▶ Request
Do any lines in the data below contain "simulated"? If so, copy every one of them.

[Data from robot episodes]
--- Begin ---

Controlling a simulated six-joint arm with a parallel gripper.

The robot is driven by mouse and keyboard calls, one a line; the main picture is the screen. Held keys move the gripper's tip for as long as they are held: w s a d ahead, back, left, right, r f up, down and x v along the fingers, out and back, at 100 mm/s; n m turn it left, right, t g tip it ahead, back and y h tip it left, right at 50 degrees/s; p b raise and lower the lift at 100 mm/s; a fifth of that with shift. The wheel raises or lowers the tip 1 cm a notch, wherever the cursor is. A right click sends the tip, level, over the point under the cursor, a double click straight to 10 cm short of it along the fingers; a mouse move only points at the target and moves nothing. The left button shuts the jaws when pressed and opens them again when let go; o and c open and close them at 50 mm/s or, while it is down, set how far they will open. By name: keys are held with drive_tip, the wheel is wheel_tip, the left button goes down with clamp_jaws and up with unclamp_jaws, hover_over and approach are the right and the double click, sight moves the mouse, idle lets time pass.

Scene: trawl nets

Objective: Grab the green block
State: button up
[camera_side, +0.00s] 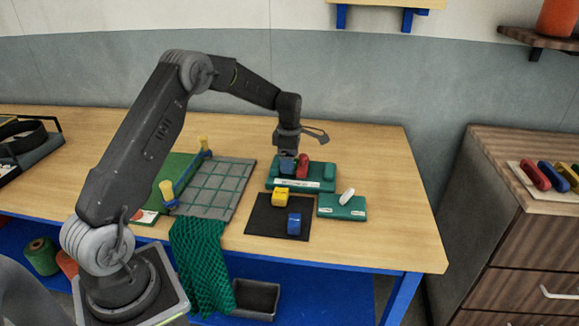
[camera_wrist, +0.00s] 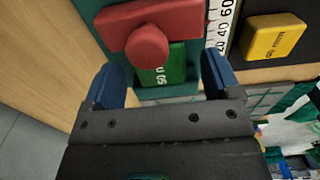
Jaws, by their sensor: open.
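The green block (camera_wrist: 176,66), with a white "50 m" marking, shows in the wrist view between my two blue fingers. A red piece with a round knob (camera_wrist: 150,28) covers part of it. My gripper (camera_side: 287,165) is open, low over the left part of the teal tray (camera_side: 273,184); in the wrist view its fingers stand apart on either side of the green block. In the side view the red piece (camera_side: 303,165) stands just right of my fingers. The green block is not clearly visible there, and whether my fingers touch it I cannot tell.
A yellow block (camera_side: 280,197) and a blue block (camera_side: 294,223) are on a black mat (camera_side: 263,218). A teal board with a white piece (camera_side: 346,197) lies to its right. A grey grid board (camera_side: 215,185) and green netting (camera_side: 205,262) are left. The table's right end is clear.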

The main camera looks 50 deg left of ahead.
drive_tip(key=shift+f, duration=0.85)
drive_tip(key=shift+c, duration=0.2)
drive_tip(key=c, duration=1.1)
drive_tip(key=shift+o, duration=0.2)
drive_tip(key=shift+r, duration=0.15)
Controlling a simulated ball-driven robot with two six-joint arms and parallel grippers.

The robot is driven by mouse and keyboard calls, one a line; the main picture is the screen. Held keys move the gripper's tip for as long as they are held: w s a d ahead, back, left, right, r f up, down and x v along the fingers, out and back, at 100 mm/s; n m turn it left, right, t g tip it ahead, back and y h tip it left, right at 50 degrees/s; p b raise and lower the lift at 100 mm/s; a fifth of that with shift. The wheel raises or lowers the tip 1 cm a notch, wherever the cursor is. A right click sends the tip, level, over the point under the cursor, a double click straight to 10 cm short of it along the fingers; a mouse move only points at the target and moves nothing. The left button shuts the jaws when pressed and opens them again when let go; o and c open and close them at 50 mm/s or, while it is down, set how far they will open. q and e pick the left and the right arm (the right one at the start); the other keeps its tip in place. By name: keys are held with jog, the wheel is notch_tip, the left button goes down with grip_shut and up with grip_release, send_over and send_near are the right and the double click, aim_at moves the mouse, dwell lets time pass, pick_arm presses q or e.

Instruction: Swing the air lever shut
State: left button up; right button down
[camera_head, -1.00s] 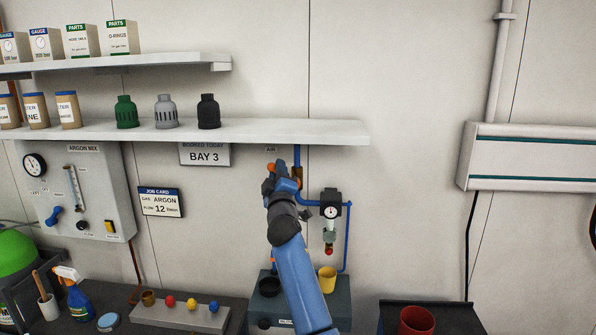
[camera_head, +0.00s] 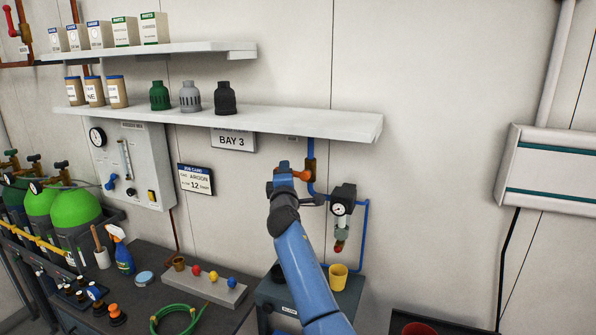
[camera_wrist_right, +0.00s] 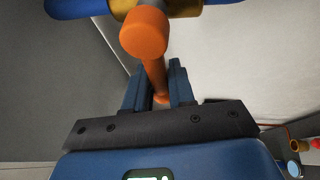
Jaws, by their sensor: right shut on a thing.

--- End ---

▶ Result of this task
Controlling a simulated six-joint arm with a parallel gripper.
Controlling a simulated ball-driven robot with two six-joint arms and parallel grippers.

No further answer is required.